Norm question! I am using the connectors seen on the picture for most of

(Leo Bettinelli) #1

Norm question!

I am using the connectors seen on the picture for most of my Led-related projects. I would like to know if there is a norm / standard to follor on which one to use as input and which one as output.



(Shlomo Zippel) #2

Most strips I’ve seen have the male (the one on the left) as input and female as output

(Seph Aliquo) #3

It carries power — male is usually the input, female the output. (eg: live voltage is on the female)

(Juergen Bruegl) #4

Reason for female as output: to avoid short cuts if a metal piece falls into the connector.

(allanGEE) #5

In life and in electronics, the female always has the power. :slight_smile:

(Leo Bettinelli) #6

:smiley: great. thanks everybody!

(Mark Kriegsman) #7

I always think about AC mains wall power connections: the socket (female) is where the power comes from, the plug (male) is the device that uses the power. So when it’s late at night and I can’t recall which is which, I just model it after the wall socket.

(Seph Aliquo) #8

Please don’t be meaninglessly sexist about power in relationships.

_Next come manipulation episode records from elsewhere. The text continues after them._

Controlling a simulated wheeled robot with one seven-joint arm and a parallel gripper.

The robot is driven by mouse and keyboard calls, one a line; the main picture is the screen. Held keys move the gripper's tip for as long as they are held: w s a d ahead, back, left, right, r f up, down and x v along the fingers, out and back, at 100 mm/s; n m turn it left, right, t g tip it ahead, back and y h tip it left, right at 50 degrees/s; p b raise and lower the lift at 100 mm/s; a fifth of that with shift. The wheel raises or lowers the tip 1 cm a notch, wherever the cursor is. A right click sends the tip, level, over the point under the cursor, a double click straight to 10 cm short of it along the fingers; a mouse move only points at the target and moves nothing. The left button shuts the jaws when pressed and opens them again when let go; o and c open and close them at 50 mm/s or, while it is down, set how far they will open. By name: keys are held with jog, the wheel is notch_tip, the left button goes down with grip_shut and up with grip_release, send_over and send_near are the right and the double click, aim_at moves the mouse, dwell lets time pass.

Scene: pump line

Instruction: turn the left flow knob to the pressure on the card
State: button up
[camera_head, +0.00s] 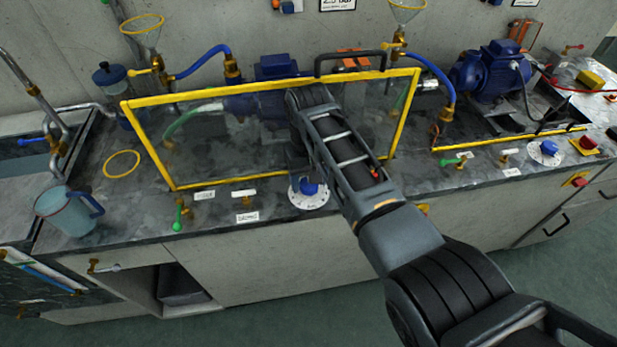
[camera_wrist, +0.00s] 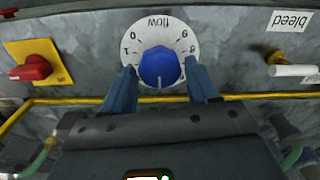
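The left flow knob (camera_head: 309,188) is a blue knob on a white round dial at the bench's front, below the yellow-framed clear guard. In the wrist view the blue knob (camera_wrist: 159,68) shows upside-down numbers and the word flow; its white mark points to the bottom of the picture. My gripper (camera_wrist: 160,82) is open, with one finger on each side of the knob; I cannot tell whether they touch it. A wall card (camera_head: 337,4), cut by the top edge, seems to read 2.5 bar.
The yellow-framed guard (camera_head: 160,165) stands close behind the knob. A white-handled valve (camera_head: 244,193) with a bleed label (camera_wrist: 288,22) is beside it. A red switch (camera_wrist: 30,68) on a yellow plate is on the other side. A second flow knob (camera_head: 549,147) sits far right.

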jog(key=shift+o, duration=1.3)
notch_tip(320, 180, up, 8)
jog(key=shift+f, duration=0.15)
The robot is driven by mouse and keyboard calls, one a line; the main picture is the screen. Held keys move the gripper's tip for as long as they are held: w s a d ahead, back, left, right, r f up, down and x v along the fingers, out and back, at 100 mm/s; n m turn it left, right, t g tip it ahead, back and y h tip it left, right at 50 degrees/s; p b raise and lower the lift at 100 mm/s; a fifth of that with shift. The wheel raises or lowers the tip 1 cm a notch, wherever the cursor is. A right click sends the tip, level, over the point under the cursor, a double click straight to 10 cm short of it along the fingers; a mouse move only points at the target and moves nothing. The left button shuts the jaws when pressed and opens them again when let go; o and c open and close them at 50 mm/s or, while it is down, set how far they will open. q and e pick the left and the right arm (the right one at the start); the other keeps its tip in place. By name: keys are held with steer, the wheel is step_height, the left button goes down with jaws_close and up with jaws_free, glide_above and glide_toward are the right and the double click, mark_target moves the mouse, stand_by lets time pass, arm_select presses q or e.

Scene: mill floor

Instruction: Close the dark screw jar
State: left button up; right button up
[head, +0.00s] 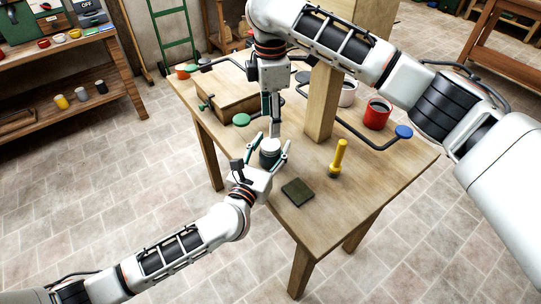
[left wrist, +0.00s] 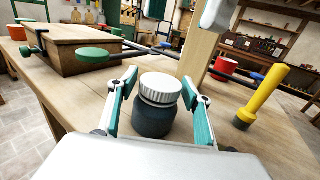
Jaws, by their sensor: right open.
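The dark screw jar (head: 270,160) stands upright on the wooden table (head: 325,222); its dark body (left wrist: 153,122) shows in the left wrist view. A white ribbed lid (left wrist: 160,89) sits on its mouth; I cannot tell how tightly it is screwed. My left gripper (head: 270,146) has its teal-padded fingers on either side of the jar, with a small gap visible at each side in the left wrist view (left wrist: 160,95). My right gripper (head: 270,118) is open, pointing down above the jar, apart from the lid.
A yellow-handled tool (head: 339,158) and a dark green block (head: 298,192) are right of the jar. A wooden box (head: 226,92) with a green-knobbed rod lies behind left. A wooden post (head: 322,105), a blue-knobbed rod (head: 403,132) and a red mug (head: 376,115) are behind right.

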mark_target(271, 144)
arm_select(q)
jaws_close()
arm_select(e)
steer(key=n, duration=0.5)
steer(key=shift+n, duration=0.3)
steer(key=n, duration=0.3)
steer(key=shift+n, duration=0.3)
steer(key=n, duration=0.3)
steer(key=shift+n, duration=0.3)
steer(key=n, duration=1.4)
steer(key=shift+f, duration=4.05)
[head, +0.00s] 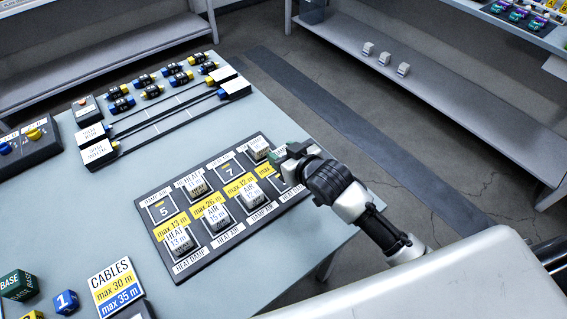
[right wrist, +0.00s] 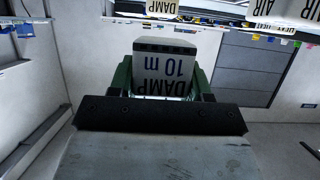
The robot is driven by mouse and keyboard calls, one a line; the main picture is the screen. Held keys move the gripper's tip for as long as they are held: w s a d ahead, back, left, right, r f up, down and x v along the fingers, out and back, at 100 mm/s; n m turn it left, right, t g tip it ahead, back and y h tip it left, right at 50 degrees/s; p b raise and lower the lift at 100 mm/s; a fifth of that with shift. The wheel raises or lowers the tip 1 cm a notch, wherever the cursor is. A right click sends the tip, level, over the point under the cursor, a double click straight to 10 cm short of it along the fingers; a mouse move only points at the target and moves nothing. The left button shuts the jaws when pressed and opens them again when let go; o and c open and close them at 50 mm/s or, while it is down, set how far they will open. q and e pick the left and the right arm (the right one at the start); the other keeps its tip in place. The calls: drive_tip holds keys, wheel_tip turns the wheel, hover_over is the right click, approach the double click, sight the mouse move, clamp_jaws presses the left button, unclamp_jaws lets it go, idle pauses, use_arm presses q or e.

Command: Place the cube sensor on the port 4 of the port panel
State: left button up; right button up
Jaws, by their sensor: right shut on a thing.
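The port panel (head: 160,238) is a dark board on the table with two rows of ports and yellow "max" labels. Cubes sit on the three left front ports, reading HEAT 13 m (head: 180,240), AIR 15 m (head: 216,218) and AIR 12 m (head: 251,195). In the back row, ports 5 and 7 are empty. My right gripper (head: 284,156) is over the panel's right end, partly covering the port at the right of the front row. In the right wrist view its green fingers (right wrist: 162,88) are shut on a white cube sensor (right wrist: 165,68) reading DAMP 10 m. My left gripper is not in view.
Behind the panel lie dark rails (head: 165,120) and several cable connectors. A CABLES sign (head: 115,285) stands front left. The table right of the rails is clear.

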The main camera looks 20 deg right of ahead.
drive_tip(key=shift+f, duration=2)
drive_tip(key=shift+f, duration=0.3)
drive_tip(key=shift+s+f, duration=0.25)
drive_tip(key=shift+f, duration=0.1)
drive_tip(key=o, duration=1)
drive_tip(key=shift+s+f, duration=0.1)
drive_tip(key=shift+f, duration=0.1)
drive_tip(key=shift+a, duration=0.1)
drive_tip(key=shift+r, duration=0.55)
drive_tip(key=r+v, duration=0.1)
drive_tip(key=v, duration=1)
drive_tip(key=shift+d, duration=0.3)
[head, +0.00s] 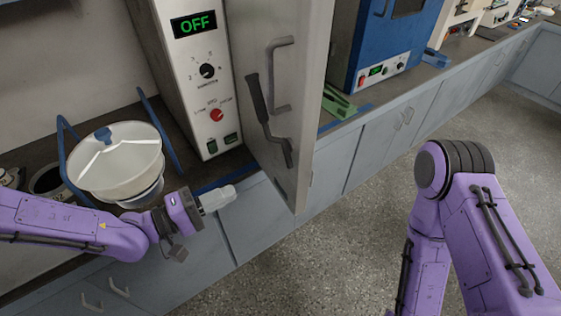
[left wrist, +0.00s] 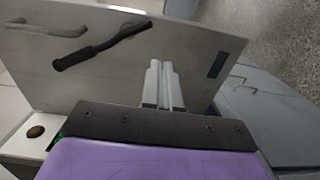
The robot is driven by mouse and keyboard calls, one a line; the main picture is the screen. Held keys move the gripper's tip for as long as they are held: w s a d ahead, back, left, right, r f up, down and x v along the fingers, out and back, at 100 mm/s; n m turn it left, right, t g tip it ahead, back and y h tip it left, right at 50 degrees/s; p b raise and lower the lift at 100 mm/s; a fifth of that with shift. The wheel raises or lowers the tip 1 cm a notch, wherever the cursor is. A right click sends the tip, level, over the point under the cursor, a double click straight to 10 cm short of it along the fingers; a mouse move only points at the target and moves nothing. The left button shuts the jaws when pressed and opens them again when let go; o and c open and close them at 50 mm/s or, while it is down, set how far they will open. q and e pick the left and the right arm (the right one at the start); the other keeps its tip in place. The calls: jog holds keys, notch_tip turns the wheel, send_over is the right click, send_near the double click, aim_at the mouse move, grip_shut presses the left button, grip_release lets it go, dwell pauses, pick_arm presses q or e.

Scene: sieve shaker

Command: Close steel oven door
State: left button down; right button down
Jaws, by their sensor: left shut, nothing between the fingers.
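The steel oven door (head: 305,120) is a tall grey panel that juts out over the counter's front edge, standing open. Its face carries a grey bar handle (head: 283,75) and a black lever (head: 265,115). My left gripper (head: 230,194) is shut and empty, low and to the left of the door. In the left wrist view the fingers (left wrist: 163,75) point at the door's face (left wrist: 110,75), below the black lever (left wrist: 100,45). I cannot tell whether the fingertips touch the door. My right gripper is out of view.
The oven's control panel (head: 200,75) reads OFF. A white bowl-like vessel (head: 120,165) between blue uprights stands on the left counter. A blue oven (head: 390,45) and a green piece (head: 338,104) are right of the door. The floor (head: 370,200) in front is clear.

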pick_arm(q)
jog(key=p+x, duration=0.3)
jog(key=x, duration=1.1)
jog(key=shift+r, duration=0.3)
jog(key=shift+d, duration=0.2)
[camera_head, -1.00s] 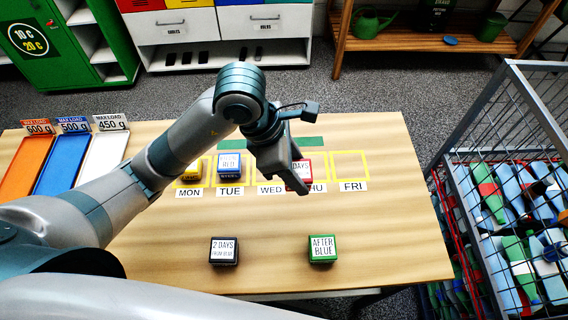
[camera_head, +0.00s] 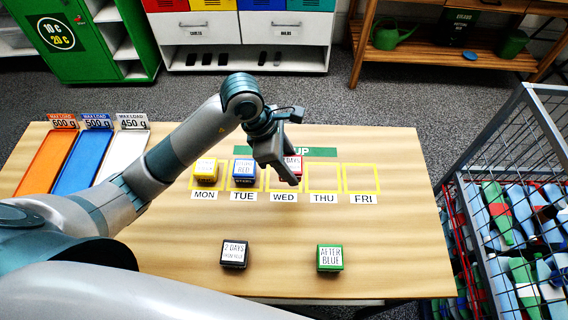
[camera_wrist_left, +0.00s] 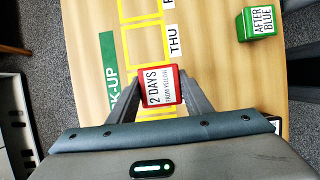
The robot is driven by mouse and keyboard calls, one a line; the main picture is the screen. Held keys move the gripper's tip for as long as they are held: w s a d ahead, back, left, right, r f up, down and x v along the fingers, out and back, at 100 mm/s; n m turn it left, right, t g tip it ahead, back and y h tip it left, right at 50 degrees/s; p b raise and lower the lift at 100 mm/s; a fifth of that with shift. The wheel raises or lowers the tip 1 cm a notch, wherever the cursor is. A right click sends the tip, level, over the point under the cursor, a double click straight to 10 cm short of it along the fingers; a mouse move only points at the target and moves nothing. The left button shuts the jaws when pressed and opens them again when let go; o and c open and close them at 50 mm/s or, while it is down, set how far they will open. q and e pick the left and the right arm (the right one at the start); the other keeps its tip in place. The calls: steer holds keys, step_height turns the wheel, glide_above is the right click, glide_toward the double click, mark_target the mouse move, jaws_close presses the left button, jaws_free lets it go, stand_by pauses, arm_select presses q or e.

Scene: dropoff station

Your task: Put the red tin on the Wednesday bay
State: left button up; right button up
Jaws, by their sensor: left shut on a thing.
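The tin is at the Wednesday bay, above the WED label (camera_head: 284,197) in the head view. The arm hides much of that bay and part of the tin. I cannot tell whether the tin touches the table. My right gripper is not in view.
The Thursday bay (camera_head: 323,178) and Friday bay (camera_head: 361,179) are empty. A black tin (camera_head: 234,254) and a green tin (camera_head: 330,258) stand nearer the front.

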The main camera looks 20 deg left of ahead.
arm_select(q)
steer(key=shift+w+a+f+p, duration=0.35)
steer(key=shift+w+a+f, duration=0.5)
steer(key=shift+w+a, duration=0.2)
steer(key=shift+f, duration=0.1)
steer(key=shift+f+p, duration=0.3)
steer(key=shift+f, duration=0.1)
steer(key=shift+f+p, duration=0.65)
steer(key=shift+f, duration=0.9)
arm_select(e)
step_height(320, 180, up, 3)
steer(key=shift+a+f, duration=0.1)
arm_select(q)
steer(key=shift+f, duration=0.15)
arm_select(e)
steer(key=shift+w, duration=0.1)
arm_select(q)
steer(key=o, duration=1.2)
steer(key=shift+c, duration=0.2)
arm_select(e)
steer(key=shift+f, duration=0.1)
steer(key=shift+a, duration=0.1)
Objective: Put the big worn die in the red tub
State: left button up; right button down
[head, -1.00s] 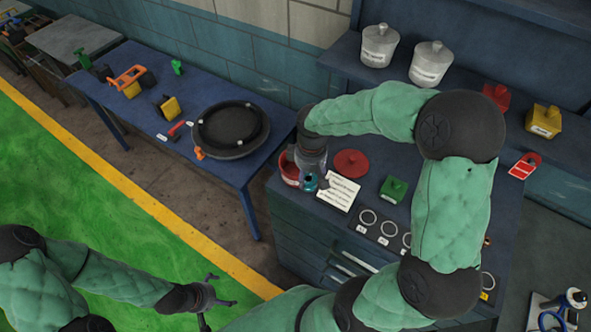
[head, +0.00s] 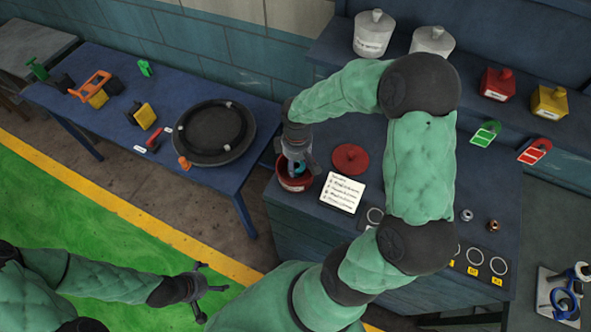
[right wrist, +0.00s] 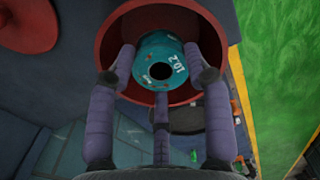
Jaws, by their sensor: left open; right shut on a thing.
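The big die is a teal, scuffed ring-like cylinder marked "10.2" (right wrist: 160,60) with a dark hole through its middle. The red tub (head: 293,186) stands open at the left end of the dark bench. Its red wall (right wrist: 116,48) surrounds the die in the right wrist view. My right gripper (head: 298,166) is shut on the die, with fingers on both sides, at the tub's mouth. How deep the die sits is unclear. In the head view, only a bit of teal shows between the fingers. My left gripper (head: 212,289) is open and empty over the floor.
A red lid (head: 351,158) and a white printed card (head: 342,192) lie right of the tub. A dark round drum (head: 213,133) stands on the blue table to the left. Red (head: 498,83) and yellow (head: 549,101) containers stand on the back shelf.

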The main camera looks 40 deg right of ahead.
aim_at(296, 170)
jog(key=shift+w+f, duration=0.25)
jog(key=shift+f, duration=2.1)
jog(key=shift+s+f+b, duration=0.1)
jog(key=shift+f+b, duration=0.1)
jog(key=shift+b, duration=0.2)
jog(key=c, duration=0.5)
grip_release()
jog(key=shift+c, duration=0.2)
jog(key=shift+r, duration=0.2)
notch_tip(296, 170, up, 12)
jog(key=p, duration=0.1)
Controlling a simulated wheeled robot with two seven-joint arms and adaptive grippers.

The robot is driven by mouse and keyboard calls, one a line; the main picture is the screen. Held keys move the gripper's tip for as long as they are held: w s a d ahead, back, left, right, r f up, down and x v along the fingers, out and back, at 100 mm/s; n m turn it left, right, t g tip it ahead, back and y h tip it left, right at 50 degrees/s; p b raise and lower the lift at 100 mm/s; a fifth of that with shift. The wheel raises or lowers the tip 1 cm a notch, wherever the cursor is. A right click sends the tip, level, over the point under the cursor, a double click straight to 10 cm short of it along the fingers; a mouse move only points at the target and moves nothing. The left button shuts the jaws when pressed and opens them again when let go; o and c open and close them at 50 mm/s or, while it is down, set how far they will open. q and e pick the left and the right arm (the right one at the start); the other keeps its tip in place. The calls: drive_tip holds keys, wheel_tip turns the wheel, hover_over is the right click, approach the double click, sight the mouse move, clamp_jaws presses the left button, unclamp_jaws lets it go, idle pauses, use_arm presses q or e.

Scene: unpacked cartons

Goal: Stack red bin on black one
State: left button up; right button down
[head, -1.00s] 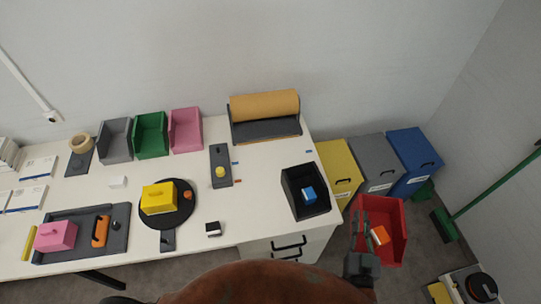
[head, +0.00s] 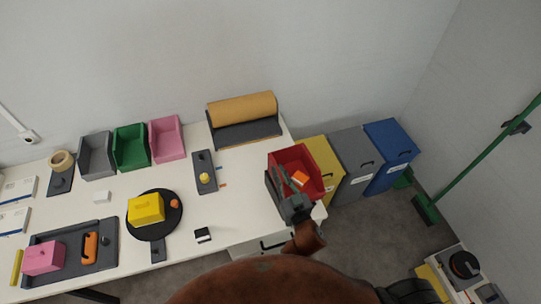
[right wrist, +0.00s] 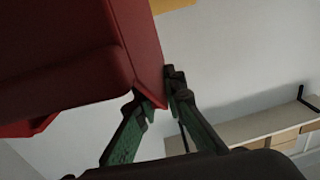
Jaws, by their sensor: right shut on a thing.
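The red bin (head: 284,162) holds an orange and white block (head: 300,179) and is over the right end of the white table. My right gripper (head: 293,203) is shut on its near wall. In the right wrist view the red bin (right wrist: 65,60) fills the upper left, its lower edge between the fingertips (right wrist: 162,98). The black bin (head: 271,187) is mostly hidden below the red one, with a dark edge showing at the left. I cannot tell whether the two bins touch. The blue block in the black bin is hidden. My left gripper is out of view.
Yellow (head: 322,160), grey (head: 352,160) and blue (head: 389,152) bins stand on the floor right of the table. A black and white block (head: 203,235) lies at the front edge. Open tabletop lies left of the bins.

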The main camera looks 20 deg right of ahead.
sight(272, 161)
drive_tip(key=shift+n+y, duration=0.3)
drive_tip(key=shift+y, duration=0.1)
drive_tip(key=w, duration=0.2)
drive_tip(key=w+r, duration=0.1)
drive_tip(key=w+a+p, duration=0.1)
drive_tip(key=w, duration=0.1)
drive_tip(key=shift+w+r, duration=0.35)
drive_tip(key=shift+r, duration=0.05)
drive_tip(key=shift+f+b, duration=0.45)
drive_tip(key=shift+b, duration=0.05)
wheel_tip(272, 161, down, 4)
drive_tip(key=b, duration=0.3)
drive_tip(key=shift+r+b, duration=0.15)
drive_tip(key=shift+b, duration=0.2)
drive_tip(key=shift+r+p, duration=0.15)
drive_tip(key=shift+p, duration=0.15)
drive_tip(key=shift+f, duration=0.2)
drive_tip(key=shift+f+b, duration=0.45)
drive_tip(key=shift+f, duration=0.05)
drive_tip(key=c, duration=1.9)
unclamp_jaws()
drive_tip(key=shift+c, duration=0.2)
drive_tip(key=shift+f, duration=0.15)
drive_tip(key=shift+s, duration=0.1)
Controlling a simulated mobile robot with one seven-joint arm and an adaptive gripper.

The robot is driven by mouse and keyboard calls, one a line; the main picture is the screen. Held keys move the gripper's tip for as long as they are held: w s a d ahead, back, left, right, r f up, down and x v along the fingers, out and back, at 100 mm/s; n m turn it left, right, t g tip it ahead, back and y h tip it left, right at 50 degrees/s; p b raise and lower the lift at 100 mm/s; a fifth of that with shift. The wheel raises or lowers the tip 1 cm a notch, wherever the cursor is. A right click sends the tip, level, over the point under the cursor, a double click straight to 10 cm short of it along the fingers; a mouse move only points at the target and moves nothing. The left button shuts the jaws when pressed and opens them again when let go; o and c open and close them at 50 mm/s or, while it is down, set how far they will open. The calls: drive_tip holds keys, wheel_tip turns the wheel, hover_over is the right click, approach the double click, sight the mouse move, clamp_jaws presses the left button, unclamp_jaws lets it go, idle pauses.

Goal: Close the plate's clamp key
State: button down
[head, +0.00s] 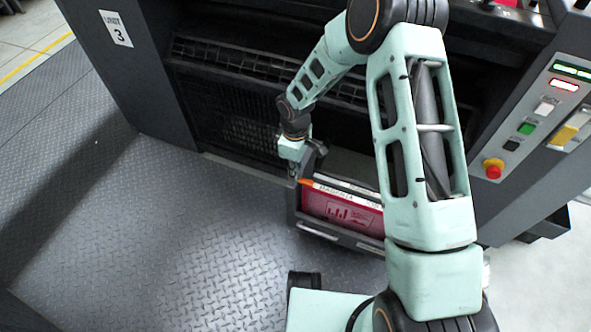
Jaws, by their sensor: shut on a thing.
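The plate, with a white strip lettered "MAGENTA" along its top edge and a magenta face (340,212) with white markings, sits in a dark pulled-out tray (300,222) low on the machine. A small orange piece, which looks like the clamp key (307,183), shows at the left end of the strip. My gripper (297,176) points down at that end, its fingertips at the orange piece. The jaws are small and partly hidden here, but they are shut on the key. The key's exact turn is too small to tell. My forearm hides the tray's right end.
The dark ink unit (235,95) with a grille stands behind the tray, and its panel is marked "UNIT 3" (117,30). A control panel with a red stop button (493,168) is at the right. The tread-plate floor (170,245) on the left is clear.

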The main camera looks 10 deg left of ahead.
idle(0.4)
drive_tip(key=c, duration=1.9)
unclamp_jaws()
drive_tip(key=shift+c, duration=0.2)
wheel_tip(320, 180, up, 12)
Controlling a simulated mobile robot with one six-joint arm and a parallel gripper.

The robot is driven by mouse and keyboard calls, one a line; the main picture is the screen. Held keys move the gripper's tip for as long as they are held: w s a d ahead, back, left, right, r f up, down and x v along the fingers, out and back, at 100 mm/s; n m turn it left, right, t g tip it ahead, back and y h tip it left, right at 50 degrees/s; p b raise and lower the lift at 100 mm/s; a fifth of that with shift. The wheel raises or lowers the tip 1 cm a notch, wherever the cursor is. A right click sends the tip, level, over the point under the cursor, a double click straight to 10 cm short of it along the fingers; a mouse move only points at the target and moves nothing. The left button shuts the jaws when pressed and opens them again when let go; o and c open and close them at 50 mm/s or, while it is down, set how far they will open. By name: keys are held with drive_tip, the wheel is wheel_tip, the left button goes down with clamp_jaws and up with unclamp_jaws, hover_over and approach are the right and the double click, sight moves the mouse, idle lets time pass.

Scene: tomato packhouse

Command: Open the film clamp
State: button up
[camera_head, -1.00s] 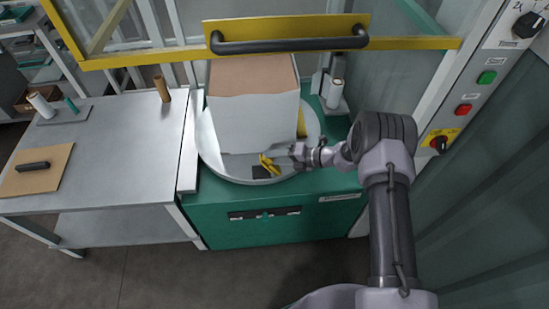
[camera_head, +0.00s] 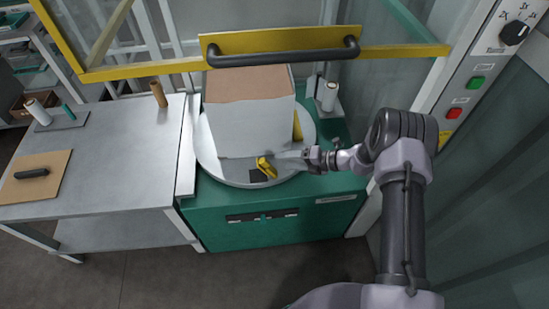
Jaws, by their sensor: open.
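The yellow film clamp (camera_head: 265,167) sits near the front of the round turntable (camera_head: 232,177), next to a small dark patch. My gripper (camera_head: 282,162) reaches in from the right, with its tips at the clamp. The jaws are open; at this size I cannot tell whether they touch the clamp or stand around it. A white-wrapped box load (camera_head: 240,130) with a brown top stands on the turntable just behind the clamp.
A yellow-framed guard with a black handle (camera_head: 284,52) hangs above the load. A film roll (camera_head: 328,97) stands at the right. A metal table (camera_head: 110,150) is at left. A control panel (camera_head: 490,75) stands at right.

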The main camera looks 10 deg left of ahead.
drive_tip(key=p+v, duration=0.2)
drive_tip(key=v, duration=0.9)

And there are a couple exceptions to this as a connector rule anyhow. (Ahem, audio, what were you thinking) But it’s a good convention.

(allanGEE) #9

Sexist by who’s definition? I’m more of a believer in universal duality of opposites rather than any concept of equality. Positive/negative, dark/light, force/resistance, male/female, etc. Sameness = nonexistence. Personally, I think women have a LOT of power in a relationship because most of us men can’t believe that one of them wanted one of us in the first place. :slight_smile: I stand by my mnemonic.

(Jon Gritton) #10

I always make the one carrying “stuff” (be it power or data) be the female and the one that’s passive (dead without power/data) the male. As mentioned above, it’s a good rule to follow as it prevents exposed pins potentially being live.